Memory is organized as a sequence of byte-sized locations. These bytes are numbered beginning with a zero. The number associated with a byte is known as its address or memory location. A pointer is an entity, which contains a memory address. Thus, a pointer is a number, which specifies a location in memory. The key concepts and terminology associated with memory organization are listed below.
• Each byte in memory is associated with a unique address. An address is an integer having fixed number of bits, labeling a byte in the memory.
• Addresses are positive integer values that range from zero to the maximum size of memory.
• Every object is loaded into memory is associated with a valid range of addresses, that is, each variable and each function in a program starts at a particular location, and spans across consecutive addresses from the point onwards depending upon the size of the data item.
• The size of the data type referenced by the pointer is the number of bytes that may be accessed directly by using that address.
Consider the following declaration statement:
int rate = 250;
This statement instructs the system to find a location for the integer variable rate and stores the value 250 in to that location.
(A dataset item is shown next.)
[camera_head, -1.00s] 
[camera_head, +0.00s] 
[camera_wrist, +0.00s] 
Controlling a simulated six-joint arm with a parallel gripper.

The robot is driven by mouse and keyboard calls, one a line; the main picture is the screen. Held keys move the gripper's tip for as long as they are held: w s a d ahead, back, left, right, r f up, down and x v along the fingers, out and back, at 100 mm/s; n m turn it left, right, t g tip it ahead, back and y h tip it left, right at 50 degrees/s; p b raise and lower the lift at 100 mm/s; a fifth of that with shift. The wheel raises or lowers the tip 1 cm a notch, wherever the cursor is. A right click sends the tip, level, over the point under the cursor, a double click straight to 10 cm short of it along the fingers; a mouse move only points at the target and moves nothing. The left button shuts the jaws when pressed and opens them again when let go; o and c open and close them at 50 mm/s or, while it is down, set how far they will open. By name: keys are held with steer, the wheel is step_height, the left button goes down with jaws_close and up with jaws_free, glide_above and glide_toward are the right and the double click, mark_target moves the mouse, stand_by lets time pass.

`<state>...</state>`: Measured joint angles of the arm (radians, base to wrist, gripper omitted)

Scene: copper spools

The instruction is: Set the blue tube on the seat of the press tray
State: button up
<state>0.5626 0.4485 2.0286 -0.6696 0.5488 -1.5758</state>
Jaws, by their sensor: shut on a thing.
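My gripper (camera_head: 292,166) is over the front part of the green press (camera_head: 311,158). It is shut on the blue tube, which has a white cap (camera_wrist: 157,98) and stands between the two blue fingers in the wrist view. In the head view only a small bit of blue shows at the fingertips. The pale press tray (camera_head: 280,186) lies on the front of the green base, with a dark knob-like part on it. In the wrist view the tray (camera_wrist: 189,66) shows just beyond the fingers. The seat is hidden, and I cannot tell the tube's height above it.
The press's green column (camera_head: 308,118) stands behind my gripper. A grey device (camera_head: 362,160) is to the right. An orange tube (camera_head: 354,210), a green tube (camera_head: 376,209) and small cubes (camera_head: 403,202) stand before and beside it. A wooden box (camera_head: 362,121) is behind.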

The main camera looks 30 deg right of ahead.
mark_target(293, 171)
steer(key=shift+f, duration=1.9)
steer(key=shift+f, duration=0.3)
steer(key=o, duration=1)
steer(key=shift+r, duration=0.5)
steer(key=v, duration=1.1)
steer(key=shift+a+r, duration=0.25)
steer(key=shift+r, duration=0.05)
Assume that the system has selected the address location 8010 for rate. We can represents this as follows:
rate <------------- variable
250 <------------- value
8010 <------------- address
250 <------------- value
8010 <------------- address
When executing the program, the system always associates the name rate with the address 8010. We can access the value 250 by using either the name rate or the address 8010. Since memory addresses are simply numbers, they can be assigned to some variable, which can be stored in memory, like other variables. Such variables that hold memory addresses are
called pointers. A pointer is, therefore, nothing but a variable that contains an address which is a location of another variable in memory.
Since, a pointer is a variable; its value is also stored in the memory in another location. Suppose, we assign the address of rate to the variable ptr. The link between the variable ptr and rate can be visualized as shown in fig. The address of ptr may be 9158. So the value of the variable ptr is the address of the variable rate, we may access the value of rate by using the value of ptr and therefore, we say that the variable ‘ptr’ points to the variable rate. Thus, ptr get the name “pointer”.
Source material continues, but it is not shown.